Tuesday, 22 January 2013

Ima Rockster!

Yeah, I see the spelling mistakes in the title. It was made as a gesture of what I think is starting to happen. Music has really become more about what you sing and the image you want. You see these people popping up everywhere. Ten years ago you would have thought an African-American lady with green hair, big ass and ridiculous clothing would never be a thing but in modern music we have this thing called Nicki Minaj. She also has a white counter part; she has normal colour hair but has more ridiculous clothing. She is known as Lady Gaga.

Oddly enough I prefer Lady Gaga just because she is actually doing what bands from the sixties would have done if they we're making music today. It's quite a parallel I'm making I know but that's the thing of parallel lines, they'll never touch. They can go on forever close as can be but they will never touch. It might look like it if you look into the distance and see train tracks "becoming" one thing but they never do.

As a musician I want to make a living of making music or helping others make music. If it takes me 7 hours of time spent promoting/ practicing/ studying, I will be willing to do it but oh, if only I had an easy way out. A way to get my vocals on a track at perfect pitch everywhere without the practice and training I would be so well off, right? I disagree with that. A person should always take the hard way if it means gaining experience needed to fulfil future tasks. I make this sound like a game where you have to level up and becoming an amazing musician will unlock the special Guitar of the gods but that is exactly my point, you might not gain that Guitar of the gods but there is a certainty that you will level up but alas we age don't we? 

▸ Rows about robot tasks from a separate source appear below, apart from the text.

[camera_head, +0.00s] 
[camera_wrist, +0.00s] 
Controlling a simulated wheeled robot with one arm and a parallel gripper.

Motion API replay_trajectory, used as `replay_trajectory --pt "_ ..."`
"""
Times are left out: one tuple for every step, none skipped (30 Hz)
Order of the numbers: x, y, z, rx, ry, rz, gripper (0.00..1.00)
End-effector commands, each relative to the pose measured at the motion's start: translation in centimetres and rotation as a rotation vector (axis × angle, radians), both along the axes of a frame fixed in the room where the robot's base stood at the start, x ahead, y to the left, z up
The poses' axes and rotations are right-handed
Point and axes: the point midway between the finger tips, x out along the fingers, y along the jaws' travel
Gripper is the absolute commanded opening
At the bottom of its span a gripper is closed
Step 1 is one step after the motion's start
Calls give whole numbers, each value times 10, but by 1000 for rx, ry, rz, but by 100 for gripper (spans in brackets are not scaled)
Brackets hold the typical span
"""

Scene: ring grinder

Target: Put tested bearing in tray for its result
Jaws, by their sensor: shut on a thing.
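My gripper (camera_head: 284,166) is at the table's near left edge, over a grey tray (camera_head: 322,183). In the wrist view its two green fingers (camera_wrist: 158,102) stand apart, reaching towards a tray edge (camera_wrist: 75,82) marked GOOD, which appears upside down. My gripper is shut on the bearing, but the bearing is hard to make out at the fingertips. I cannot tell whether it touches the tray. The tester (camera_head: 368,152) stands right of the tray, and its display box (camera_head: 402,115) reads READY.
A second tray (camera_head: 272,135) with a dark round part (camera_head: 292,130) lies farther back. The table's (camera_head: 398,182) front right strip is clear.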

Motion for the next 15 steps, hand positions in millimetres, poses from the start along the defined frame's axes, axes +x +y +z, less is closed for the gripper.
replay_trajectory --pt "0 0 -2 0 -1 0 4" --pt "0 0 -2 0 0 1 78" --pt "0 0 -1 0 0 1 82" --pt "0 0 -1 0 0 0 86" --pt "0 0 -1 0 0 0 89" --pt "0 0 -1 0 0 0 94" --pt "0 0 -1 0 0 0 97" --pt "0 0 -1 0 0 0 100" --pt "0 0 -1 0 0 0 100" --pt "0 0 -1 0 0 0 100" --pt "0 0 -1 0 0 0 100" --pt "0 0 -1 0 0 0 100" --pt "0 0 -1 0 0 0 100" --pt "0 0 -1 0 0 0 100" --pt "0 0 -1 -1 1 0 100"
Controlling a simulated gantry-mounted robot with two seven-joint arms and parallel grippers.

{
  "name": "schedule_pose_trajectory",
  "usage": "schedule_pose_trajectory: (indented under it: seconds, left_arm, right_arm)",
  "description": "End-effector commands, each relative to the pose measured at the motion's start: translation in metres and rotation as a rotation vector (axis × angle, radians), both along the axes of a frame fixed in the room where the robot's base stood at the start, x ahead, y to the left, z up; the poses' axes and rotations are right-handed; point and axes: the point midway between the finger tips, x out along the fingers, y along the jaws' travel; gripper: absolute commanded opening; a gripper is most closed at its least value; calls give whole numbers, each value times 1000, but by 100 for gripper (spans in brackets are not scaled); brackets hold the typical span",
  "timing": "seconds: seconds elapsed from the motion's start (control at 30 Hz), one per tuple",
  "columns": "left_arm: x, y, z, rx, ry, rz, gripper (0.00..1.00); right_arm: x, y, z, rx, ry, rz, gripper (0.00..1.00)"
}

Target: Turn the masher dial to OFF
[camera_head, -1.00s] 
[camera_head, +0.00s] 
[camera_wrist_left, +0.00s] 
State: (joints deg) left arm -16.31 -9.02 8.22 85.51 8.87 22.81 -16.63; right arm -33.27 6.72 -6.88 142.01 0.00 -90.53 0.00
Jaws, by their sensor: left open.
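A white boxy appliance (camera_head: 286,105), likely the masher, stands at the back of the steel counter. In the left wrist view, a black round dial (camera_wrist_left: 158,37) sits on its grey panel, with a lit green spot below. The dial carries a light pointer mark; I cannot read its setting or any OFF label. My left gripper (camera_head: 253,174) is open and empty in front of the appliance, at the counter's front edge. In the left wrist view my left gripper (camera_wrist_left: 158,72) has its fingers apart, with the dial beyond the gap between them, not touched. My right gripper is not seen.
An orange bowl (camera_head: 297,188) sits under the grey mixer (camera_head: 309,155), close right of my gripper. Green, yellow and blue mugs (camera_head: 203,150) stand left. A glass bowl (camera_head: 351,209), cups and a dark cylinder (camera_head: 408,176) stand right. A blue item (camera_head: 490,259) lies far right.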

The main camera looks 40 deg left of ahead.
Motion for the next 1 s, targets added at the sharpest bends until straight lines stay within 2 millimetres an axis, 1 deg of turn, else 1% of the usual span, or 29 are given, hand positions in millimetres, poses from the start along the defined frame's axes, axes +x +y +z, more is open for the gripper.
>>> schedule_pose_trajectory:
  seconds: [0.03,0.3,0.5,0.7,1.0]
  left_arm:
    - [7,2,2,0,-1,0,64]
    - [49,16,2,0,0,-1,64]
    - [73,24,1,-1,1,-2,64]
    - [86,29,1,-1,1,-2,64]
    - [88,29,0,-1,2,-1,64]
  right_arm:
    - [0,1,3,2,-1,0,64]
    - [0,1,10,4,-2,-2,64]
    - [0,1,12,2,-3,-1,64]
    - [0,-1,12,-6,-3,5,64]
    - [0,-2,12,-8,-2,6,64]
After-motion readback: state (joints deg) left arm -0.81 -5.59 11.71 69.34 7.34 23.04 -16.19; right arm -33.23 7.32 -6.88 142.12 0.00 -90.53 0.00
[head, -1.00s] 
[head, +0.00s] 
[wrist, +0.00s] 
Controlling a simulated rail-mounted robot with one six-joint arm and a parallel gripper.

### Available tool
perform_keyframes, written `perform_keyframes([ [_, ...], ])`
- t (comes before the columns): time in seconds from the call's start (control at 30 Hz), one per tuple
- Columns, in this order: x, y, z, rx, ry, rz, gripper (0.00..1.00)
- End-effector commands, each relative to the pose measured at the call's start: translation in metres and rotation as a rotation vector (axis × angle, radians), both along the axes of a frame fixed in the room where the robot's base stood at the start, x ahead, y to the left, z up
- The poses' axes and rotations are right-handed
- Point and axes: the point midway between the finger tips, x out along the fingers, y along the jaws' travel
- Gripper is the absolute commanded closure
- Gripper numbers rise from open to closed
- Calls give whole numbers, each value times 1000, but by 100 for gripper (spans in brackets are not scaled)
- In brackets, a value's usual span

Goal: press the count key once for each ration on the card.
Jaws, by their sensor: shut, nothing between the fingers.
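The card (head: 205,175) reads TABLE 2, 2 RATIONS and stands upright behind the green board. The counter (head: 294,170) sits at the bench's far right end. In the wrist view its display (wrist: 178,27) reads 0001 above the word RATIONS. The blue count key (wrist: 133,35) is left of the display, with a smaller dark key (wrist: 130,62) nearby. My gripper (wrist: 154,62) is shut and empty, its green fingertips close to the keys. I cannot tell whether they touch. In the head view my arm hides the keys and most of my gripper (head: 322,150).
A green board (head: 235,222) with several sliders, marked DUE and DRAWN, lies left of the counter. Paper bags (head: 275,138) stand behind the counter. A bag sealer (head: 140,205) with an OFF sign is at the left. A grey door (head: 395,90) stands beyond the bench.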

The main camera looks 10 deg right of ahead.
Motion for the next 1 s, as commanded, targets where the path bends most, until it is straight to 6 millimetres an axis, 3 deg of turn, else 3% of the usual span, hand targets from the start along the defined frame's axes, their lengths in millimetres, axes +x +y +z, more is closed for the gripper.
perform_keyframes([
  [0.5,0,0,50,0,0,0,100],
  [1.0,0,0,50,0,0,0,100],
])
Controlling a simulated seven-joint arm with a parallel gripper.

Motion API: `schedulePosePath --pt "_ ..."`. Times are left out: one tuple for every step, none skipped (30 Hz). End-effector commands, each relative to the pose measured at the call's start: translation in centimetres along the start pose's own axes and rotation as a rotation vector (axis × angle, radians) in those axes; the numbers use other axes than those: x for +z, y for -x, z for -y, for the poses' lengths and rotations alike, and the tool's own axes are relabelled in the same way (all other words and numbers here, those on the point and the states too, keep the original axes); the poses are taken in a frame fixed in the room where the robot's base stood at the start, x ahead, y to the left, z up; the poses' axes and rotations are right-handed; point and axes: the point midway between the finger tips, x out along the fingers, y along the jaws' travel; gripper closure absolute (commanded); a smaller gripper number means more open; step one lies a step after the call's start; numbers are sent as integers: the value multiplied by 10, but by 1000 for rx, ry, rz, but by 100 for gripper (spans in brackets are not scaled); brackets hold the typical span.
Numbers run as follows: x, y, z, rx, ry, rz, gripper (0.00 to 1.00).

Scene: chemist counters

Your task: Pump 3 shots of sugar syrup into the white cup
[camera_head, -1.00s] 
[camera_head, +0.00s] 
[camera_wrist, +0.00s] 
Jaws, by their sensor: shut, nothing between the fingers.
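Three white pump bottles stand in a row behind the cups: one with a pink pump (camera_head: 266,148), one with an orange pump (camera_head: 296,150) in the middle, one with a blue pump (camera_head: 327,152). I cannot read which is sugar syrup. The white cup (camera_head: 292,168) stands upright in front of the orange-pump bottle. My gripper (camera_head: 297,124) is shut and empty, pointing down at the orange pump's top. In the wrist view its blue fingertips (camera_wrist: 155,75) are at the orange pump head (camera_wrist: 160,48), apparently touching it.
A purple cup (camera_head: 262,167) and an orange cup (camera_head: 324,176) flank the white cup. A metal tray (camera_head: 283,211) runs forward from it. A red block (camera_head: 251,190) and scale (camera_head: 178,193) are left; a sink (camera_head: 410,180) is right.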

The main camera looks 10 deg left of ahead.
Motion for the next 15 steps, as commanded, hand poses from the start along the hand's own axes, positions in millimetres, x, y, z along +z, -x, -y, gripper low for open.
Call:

Voices strain and muscles grow weak with time but that is part of life, it's part of the living experience. You can always take the easy way out, see the great things in life much quicker but if you take the hard way you gain the knowledge needed to be able to understand the great things. Let's just say that every person has their own road to follow. They get to run around doing things they choose to do with free-will and if you want to become a person who's whole life is revolving around something you aren't then do it. I'll stick to my way of just doing what I want and putting effort into the things I want to be part of me or embody me.

Tuesday, 24 July 2012

Why is live music dying?

Who would have thought that a live music experience is so hard to come by in this day and age? Who is to blame? The lack of musicians or venues that turn down bands?

Personally I think it can't be the lack of bands, because there isn't a lack of bands. Maybe a lack of commitment but there is still a handful of bands that stick together. Those bands are the ones that get turned down by venues because the venues only want the bands that are "cool" and attract crowds. Those bands don't last long, they never have.

Live music is becoming rare because of money. Music has become all about money and image and not about music, that's a shame seeing as I make music for the music.

What people don't realise is music is more art than a way of communicating. A guitarist adds a certain type of colour and a bassist adds another. The band as whole writes a piece of art and that gets called a song. What music needs is "galleries" not venues.

Music has always been a form of expressing one self not copying what is on the radio or on the television and Internet. Music needs a rebirth. Where flash photography is allowed to promote originality not laziness.

I hope live music experiences happen more often otherwise it will die, venues will die and music as an art will die but seeing it as a rebirth I hope it's more of a christian rebirth than a reincarnation otherwise it will have to die before it can be reborn.